[Rows from a robot dataset]
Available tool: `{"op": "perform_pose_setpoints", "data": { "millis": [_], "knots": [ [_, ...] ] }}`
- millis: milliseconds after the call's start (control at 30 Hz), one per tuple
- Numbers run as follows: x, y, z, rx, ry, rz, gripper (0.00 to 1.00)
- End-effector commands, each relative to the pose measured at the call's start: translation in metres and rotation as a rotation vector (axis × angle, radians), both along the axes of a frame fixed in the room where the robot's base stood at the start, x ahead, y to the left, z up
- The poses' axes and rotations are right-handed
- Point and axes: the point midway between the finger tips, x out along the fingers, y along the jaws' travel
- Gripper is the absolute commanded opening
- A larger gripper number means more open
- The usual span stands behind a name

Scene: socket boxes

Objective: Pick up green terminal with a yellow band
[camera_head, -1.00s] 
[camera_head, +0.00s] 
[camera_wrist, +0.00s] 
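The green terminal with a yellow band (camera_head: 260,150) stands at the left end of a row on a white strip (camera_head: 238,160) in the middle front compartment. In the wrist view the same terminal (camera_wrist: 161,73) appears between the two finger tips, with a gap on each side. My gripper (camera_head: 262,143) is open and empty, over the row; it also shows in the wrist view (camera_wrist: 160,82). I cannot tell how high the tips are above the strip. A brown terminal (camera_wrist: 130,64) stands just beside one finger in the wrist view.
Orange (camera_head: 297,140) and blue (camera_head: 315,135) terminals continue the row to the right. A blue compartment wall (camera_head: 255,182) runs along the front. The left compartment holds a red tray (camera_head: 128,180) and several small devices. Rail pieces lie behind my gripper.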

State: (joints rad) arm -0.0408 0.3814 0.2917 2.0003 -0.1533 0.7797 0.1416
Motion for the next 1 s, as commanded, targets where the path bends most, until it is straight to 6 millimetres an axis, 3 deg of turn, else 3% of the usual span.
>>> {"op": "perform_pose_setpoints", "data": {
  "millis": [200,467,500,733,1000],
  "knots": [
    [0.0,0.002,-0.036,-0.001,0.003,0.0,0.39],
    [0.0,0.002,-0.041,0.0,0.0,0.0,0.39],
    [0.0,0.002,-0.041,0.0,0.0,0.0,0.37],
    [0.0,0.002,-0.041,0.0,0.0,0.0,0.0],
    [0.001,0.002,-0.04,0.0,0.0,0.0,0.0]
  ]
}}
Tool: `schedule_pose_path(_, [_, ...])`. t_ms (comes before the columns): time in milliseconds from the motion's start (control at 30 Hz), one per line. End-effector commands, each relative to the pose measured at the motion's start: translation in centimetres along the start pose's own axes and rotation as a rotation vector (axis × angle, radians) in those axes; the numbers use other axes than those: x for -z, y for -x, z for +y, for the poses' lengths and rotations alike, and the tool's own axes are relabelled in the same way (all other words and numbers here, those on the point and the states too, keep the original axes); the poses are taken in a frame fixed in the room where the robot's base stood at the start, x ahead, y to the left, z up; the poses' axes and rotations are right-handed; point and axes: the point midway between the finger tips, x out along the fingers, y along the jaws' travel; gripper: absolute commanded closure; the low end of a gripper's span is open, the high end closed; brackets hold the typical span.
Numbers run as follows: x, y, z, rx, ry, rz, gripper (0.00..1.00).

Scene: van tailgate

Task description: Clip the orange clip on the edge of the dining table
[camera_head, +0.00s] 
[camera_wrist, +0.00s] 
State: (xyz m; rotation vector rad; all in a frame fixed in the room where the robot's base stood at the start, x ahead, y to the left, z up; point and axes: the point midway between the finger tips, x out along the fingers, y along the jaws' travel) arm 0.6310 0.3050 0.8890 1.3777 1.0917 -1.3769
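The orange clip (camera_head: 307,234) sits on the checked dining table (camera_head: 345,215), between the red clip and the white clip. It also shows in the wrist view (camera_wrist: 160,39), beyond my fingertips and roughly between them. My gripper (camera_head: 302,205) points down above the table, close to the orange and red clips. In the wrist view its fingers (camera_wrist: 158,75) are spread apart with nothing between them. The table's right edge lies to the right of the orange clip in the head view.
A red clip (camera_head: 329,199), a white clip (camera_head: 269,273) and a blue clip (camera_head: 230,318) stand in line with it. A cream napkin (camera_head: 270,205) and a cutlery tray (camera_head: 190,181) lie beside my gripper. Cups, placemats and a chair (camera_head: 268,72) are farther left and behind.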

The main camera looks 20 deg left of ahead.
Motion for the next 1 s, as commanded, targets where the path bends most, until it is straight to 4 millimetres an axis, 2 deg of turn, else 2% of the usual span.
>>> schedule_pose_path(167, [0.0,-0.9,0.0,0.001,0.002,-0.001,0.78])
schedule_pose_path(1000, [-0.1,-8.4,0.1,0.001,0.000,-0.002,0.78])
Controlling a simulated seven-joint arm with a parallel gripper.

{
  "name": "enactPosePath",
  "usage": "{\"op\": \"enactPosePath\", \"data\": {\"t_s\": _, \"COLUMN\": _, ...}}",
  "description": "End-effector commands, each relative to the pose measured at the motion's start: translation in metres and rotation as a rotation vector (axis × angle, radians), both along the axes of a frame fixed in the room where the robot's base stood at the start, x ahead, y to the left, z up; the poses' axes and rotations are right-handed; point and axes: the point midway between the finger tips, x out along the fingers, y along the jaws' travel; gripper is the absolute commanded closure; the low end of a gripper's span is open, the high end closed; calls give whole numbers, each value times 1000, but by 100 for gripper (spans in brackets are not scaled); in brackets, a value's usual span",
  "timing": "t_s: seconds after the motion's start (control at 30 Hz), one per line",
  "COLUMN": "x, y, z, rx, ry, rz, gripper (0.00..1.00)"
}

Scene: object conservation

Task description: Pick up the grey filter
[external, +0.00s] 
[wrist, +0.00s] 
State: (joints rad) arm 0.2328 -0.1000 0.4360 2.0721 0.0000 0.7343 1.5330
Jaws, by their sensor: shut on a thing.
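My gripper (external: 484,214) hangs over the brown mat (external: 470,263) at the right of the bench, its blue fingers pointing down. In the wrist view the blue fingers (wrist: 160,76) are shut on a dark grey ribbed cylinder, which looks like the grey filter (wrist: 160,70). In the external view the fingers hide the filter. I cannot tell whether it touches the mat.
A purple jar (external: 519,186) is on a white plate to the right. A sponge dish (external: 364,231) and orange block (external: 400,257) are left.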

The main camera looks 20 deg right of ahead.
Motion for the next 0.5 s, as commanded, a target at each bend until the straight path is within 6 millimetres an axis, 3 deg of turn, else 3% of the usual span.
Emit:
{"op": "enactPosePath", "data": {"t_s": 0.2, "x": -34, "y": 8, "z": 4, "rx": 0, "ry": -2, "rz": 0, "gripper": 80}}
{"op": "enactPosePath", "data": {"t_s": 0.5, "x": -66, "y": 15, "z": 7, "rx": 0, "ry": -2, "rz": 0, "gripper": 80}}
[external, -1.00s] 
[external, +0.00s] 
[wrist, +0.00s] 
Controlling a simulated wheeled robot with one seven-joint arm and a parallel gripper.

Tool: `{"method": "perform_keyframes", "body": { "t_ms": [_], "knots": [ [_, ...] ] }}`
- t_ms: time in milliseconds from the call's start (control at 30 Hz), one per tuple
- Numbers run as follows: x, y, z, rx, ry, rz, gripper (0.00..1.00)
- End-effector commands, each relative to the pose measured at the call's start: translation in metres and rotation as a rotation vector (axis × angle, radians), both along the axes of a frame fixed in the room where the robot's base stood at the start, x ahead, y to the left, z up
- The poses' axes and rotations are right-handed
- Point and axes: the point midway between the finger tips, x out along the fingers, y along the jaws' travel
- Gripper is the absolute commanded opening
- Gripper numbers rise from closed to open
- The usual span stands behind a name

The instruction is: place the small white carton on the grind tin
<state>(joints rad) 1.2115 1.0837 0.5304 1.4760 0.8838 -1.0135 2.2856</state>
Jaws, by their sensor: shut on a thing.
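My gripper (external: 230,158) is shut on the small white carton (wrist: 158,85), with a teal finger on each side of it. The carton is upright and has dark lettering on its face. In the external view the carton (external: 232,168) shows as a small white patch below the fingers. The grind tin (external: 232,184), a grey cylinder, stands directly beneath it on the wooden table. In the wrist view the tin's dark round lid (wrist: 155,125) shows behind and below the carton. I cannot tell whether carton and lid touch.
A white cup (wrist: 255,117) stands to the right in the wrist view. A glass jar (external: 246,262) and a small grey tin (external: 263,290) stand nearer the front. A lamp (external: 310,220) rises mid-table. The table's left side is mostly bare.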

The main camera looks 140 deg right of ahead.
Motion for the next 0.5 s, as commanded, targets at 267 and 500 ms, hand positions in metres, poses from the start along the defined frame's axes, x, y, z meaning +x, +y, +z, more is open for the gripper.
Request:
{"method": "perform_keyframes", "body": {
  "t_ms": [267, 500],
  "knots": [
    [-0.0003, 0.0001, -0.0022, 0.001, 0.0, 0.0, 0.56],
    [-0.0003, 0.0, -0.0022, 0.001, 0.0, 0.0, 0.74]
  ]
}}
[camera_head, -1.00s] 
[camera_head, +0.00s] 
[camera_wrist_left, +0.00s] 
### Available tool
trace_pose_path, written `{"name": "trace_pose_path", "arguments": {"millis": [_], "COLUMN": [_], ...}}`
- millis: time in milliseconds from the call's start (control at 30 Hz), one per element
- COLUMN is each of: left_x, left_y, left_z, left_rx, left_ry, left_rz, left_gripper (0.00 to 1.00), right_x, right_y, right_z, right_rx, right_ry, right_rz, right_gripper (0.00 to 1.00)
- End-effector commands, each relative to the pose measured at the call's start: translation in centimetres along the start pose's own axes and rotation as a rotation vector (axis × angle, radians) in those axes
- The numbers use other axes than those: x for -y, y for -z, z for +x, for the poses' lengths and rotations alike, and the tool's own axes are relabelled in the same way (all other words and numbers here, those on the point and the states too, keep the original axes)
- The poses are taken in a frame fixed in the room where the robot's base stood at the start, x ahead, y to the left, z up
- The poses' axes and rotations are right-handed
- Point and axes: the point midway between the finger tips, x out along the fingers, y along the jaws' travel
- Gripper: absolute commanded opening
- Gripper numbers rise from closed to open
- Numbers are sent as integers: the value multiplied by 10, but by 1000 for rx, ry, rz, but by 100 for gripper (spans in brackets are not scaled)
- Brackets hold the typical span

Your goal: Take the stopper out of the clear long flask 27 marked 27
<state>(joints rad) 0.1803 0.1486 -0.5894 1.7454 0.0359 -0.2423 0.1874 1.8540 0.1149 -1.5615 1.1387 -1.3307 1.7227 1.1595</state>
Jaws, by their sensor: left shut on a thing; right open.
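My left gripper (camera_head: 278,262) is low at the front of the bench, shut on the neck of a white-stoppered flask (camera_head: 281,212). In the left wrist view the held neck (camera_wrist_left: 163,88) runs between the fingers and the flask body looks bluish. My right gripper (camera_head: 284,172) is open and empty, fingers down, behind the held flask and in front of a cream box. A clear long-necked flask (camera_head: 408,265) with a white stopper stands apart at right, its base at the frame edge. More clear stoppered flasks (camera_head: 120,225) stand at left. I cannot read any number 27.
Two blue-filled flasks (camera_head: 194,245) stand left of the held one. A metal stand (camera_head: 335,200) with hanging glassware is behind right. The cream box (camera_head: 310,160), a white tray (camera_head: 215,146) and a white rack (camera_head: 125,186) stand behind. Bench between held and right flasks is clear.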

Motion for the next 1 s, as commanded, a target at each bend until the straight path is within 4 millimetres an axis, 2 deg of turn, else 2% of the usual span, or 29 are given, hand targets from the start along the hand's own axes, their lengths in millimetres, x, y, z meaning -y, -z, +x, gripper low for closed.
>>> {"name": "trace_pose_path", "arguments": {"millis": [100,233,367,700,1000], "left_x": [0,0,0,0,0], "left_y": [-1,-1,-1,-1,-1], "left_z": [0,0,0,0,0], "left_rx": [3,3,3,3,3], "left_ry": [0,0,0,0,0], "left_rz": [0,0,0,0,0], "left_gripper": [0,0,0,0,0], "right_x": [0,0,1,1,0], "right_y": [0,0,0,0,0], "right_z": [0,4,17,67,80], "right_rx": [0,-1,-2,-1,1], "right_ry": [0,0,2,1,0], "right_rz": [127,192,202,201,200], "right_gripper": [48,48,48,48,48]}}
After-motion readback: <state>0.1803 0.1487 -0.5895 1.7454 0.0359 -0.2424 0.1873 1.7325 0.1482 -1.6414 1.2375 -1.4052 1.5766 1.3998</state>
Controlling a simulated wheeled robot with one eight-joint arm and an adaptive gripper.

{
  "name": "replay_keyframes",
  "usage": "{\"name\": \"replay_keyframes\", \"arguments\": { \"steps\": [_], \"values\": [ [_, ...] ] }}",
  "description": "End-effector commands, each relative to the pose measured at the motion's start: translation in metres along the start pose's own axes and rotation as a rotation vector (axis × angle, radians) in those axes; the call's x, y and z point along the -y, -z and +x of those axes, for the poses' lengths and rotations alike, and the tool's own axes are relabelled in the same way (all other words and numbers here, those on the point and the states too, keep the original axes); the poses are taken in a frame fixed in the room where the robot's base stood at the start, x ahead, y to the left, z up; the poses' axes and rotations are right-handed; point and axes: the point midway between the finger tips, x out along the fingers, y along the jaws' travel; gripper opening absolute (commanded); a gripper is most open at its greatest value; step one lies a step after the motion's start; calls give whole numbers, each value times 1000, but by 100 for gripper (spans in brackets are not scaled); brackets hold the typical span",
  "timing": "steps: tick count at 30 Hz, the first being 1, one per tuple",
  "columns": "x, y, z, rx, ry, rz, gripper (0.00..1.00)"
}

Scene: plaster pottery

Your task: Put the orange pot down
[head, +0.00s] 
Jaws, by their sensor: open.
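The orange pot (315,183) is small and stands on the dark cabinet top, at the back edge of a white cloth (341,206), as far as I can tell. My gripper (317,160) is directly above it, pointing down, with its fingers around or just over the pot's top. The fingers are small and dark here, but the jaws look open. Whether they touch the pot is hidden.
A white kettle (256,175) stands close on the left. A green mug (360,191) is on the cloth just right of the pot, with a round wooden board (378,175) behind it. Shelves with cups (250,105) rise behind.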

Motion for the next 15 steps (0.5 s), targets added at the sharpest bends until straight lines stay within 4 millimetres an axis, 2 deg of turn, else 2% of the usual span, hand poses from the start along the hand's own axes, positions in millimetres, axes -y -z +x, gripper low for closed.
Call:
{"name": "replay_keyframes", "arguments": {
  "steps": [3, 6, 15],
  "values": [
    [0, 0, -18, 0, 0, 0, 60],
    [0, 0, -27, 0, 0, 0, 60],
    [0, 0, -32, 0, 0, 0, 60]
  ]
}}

_Your task_
Return verbatim the lines that run from the line containing "### Available tool" through the line containing "<state>(joints rad) 0.1803", inclusive.

_Complete response_
### Available tool
trace_pose_path, written `{"name": "trace_pose_path", "arguments": {"millis": [_], "COLUMN": [_], ...}}`
- millis: time in milliseconds from the call's start (control at 30 Hz), one per element
- COLUMN is each of: left_x, left_y, left_z, left_rx, left_ry, left_rz, left_gripper (0.00 to 1.00), right_x, right_y, right_z, right_rx, right_ry, right_rz, right_gripper (0.00 to 1.00)
- End-effector commands, each relative to the pose measured at the call's start: translation in centimetres along the start pose's own axes and rotation as a rotation vector (axis × angle, radians) in those axes
- The numbers use other axes than those: x for -y, y for -z, z for +x, for the poses' lengths and rotations alike, and the tool's own axes are relabelled in the same way (all other words and numbers here, those on the point and the states too, keep the original axes)
- The poses are taken in a frame fixed in the room where the robot's base stood at the start, x ahead, y to the left, z up
- The poses' axes and rotations are right-handed
- Point and axes: the point midway between the finger tips, x out along the fingers, y along the jaws' travel
- Gripper: absolute commanded opening
- Gripper numbers rise from closed to open
- Numbers are sent as integers: the value multiplied by 10, but by 1000 for rx, ry, rz, but by 100 for gripper (spans in brackets are not scaled)
- Brackets hold the typical span

Your goal: Take the stopper out of the clear long flask 27 marked 27
<state>(joints rad) 0.1803 0.1486 -0.5894 1.7454 0.0359 -0.2423 0.1874 1.8540 0.1149 -1.5615 1.1387 -1.3307 1.7227 1.1595</state>

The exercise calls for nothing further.